__PROMPT__
Copy every line, exactly and only, from the line containing "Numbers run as" to the line containing "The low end", both lines included.

__MATERIAL__
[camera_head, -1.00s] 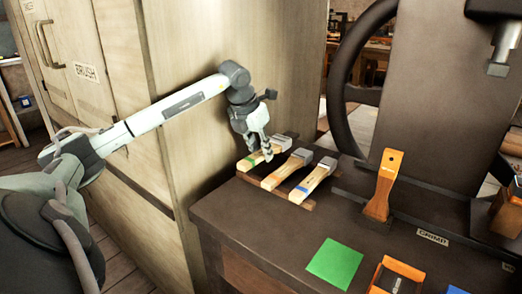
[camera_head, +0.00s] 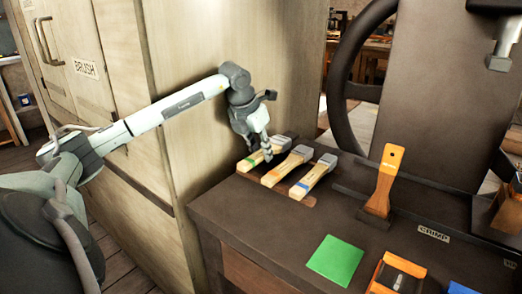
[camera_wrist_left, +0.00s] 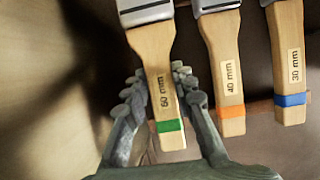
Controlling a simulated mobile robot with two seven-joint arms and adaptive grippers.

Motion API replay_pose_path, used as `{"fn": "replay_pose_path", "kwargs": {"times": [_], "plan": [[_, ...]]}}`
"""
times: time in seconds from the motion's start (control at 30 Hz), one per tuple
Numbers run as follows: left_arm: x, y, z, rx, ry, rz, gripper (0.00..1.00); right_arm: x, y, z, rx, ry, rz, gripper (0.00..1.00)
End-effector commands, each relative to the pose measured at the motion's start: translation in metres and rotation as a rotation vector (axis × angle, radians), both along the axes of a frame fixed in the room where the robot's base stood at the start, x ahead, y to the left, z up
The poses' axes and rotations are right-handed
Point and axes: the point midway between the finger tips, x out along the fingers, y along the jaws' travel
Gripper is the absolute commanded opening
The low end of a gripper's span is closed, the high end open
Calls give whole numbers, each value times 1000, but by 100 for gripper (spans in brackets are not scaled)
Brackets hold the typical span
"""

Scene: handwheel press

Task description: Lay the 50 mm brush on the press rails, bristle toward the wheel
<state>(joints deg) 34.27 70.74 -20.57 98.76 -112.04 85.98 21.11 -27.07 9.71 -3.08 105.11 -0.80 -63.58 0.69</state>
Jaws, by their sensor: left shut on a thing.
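The 50 mm brush (camera_head: 278,144), with a green band on its wooden handle, lies on a wooden strip at the bench's left end. In the wrist view its labelled handle (camera_wrist_left: 155,65) runs between my fingers, and its metal ferrule is at the top edge. My left gripper (camera_head: 266,158) is shut on this handle, with the brush still beside the others. The press's black handwheel (camera_head: 345,95) stands behind the bench. Dark rails (camera_head: 428,195) seem to run along the bench in front of the press plate. My right gripper is not in view.
The 40 mm brush (camera_head: 288,166), orange-banded, and the 30 mm brush (camera_head: 315,177), blue-banded, lie close by. An upright wooden brush-like piece (camera_head: 384,180) stands near the rails. A tall cabinet (camera_head: 240,60) stands left.

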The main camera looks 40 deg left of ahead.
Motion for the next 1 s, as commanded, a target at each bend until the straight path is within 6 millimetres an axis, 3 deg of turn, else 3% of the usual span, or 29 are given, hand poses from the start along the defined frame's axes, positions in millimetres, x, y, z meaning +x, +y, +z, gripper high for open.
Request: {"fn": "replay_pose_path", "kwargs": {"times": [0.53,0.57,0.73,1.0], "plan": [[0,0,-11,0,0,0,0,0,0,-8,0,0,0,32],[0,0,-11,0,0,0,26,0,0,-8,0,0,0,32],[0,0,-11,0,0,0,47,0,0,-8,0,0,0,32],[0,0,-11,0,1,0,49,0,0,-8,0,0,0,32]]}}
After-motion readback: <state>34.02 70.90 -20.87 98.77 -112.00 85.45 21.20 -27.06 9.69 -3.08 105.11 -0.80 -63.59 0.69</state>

__SOLUTION__
Numbers run as follows: left_arm: x, y, z, rx, ry, rz, gripper (0.00..1.00); right_arm: x, y, z, rx, ry, rz, gripper (0.00..1.00)
End-effector commands, each relative to the pose measured at the motion's start: translation in metres and rotation as a rotation vector (axis × angle, radians), both along the axes of a frame fixed in the room where the robot's base stood at the start, x ahead, y to the left, z up
The poses' axes and rotations are right-handed
Point and axes: the point midway between the finger tips, x out along the fingers, y along the jaws' travel
Gripper is the absolute commanded opening
The low end of a gripper's span is closed, the high end open

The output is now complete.